Tuesday, October 18, 2011

Avoiding catastrophic outages by automating change management

There are plenty of examples of catastrophe these days, but in the IT world, catastrophic losses typically are the result of anticipated technology failures combined with unanticipated human failures.

The best laid plans often go awry due to the human nature to take shortcuts. Repetitive processes and time-consuming steps get skipped. It's a human problem, and when the result is a catastrophic outage, nobody can hide.

Our sales team recently relayed a pair of horror stories they heard where major data facilities lost their main and backup power. Power loss is an anticipated issue in data centers. What made the events catastrophic was the human failure over time to adhere to change management processes.

When power was restored, recovering key pieces of network infrastructure was hampered by the lack of the most recent configuration files. Without the ability to return to the previous operating state, MTTR rose steadily as administrators tried to recover devices.

The power of automation
Clearly these stories show the importance of having clear NCCM procedures that are followed to the letter. But it also shows the need for automation to take that human nature to shortcut out of the process.

Quantifying how big an issue this is, Gartner says "80% of unplanned downtime is caused by people and process issues, including poor change management practices."

Uplogix localized management can help you address these issues by automating the config management processes -- every time and consistently.
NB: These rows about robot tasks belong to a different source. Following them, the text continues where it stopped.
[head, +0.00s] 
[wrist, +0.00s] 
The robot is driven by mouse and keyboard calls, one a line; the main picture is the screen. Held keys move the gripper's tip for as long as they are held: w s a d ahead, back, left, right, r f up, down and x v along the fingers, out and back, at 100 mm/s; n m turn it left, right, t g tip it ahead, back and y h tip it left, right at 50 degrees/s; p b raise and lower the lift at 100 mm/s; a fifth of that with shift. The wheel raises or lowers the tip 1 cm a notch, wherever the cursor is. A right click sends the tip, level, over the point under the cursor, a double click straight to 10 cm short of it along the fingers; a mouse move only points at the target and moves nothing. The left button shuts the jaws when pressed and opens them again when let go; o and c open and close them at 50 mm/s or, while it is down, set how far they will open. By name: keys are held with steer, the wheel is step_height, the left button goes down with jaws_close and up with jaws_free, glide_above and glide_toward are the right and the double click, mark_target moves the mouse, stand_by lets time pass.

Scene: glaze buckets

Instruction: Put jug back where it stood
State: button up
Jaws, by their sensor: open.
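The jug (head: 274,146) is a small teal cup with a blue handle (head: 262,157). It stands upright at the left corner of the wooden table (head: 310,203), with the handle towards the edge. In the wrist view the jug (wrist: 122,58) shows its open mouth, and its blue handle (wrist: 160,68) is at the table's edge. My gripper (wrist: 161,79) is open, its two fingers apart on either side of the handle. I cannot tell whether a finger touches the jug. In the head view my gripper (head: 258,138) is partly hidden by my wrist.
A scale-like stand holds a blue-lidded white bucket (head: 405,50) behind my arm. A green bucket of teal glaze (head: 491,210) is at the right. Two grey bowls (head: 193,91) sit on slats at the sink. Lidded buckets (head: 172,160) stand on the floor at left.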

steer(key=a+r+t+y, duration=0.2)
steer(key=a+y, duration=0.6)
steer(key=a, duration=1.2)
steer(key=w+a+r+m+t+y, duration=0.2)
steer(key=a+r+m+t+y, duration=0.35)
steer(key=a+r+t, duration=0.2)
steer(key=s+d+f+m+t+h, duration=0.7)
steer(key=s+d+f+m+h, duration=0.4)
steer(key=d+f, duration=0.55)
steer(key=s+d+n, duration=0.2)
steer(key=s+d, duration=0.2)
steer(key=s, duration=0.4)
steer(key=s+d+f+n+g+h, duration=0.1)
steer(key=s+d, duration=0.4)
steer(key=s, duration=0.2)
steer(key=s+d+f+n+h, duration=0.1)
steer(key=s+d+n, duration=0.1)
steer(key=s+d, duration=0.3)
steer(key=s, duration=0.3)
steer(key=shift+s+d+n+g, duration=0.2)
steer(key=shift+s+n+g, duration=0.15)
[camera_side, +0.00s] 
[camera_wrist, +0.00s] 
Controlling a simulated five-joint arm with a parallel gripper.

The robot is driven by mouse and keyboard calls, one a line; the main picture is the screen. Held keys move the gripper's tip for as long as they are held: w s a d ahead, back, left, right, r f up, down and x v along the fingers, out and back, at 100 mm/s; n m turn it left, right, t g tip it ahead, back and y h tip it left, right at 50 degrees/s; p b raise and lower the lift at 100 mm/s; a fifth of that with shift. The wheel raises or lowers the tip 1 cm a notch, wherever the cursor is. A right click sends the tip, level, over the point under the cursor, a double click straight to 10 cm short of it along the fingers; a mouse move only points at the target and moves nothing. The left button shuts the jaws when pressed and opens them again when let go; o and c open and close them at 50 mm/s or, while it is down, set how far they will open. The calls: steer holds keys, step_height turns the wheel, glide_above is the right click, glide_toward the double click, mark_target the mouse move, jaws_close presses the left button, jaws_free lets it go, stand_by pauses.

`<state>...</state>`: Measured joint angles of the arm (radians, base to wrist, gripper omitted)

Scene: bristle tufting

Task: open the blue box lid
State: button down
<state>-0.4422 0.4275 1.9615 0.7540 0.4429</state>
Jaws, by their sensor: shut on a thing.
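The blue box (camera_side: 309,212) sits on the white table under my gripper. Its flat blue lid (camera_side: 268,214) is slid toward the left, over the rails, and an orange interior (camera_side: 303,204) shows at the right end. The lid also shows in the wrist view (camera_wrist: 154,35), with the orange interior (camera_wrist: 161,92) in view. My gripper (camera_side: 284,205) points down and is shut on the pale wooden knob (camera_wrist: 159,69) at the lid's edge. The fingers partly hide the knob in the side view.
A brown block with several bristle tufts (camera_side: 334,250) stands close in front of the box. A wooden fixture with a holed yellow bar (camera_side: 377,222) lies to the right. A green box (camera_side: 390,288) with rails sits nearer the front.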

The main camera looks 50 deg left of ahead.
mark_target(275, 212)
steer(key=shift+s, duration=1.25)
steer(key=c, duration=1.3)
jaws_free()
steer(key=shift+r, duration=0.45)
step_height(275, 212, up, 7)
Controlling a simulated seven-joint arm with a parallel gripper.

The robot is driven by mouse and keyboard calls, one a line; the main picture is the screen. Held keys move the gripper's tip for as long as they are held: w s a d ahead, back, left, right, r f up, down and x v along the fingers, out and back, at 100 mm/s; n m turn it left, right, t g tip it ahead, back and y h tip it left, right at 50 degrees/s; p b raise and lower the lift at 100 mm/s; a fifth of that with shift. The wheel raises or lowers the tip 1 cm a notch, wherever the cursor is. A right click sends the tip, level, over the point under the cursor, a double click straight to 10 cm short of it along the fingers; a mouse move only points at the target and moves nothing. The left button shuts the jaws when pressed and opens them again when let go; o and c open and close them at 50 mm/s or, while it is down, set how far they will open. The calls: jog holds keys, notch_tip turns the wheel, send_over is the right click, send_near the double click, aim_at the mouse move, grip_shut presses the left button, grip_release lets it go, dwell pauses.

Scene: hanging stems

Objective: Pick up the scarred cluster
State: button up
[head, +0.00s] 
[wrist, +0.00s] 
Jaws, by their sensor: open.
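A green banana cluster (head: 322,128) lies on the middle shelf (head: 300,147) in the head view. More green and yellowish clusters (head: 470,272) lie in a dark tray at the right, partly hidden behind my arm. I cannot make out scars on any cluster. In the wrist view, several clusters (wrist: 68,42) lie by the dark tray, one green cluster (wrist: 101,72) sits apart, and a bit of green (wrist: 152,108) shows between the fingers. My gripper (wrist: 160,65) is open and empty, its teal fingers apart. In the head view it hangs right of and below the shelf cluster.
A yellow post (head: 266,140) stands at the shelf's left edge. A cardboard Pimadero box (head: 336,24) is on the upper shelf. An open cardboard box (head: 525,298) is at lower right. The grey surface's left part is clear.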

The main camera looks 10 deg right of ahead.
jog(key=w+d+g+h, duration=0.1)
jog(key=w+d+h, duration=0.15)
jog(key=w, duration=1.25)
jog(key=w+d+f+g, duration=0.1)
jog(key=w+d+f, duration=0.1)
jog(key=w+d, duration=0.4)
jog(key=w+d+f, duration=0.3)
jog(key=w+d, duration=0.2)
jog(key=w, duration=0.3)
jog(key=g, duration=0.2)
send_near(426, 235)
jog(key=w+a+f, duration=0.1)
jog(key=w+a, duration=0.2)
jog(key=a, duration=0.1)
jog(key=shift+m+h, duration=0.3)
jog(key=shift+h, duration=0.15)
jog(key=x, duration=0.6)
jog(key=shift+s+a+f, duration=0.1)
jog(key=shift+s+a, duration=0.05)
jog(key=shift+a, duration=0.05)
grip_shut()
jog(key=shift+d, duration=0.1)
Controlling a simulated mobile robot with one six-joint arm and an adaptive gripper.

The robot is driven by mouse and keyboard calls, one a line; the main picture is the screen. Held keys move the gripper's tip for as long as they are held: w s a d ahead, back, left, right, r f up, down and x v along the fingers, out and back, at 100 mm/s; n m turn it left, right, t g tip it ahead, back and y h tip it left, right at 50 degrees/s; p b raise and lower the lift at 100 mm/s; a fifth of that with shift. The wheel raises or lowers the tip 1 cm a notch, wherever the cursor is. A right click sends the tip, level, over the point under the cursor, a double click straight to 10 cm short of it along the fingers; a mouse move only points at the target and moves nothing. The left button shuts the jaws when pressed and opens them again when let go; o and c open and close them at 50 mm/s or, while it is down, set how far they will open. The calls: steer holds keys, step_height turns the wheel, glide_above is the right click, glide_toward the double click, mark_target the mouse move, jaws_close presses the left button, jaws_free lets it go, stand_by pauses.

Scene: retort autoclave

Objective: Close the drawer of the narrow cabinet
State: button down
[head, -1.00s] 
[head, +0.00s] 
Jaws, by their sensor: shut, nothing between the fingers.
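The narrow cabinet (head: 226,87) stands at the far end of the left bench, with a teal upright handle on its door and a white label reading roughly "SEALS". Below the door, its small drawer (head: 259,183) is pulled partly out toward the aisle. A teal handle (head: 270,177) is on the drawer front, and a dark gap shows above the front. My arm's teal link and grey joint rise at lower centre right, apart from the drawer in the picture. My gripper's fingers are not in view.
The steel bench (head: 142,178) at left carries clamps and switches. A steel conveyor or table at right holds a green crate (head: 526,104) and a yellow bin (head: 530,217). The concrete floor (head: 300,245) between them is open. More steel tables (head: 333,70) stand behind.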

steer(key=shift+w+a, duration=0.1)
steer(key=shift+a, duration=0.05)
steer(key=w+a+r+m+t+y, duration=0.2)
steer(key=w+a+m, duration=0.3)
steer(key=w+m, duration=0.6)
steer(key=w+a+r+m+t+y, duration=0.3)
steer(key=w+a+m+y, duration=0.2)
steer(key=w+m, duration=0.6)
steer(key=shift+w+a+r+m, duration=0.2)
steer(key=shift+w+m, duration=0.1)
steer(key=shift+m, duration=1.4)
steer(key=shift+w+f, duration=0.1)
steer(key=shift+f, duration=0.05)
For change management, Uplogix delivers the following:

  • Facilitating changes | Administrators log into the Uplogix platform to access only those devices that they have privileges on. Changes can be staged locally on Uplogix (especially useful for low-bandwidth/short change window situations) and scheduled in advance. Previous configurations and OS files are also saved locally on the Uplogix platform.
  • Verifying changes | When a change is pushed from Uplogix to a device it is validated. If the change fails, the Uplogix SurgicalRollback process backs out the exact changes, returning the device to its previous state.
  • Auditing changes | All changes are recorded by Uplogix, 24x7, capturing both commands and device responses.
So how good are your plans to avoid catastrophe? It's likely that the biggest risk isn't power or weather, but just day-to-day activities that turn your best laid plans awry.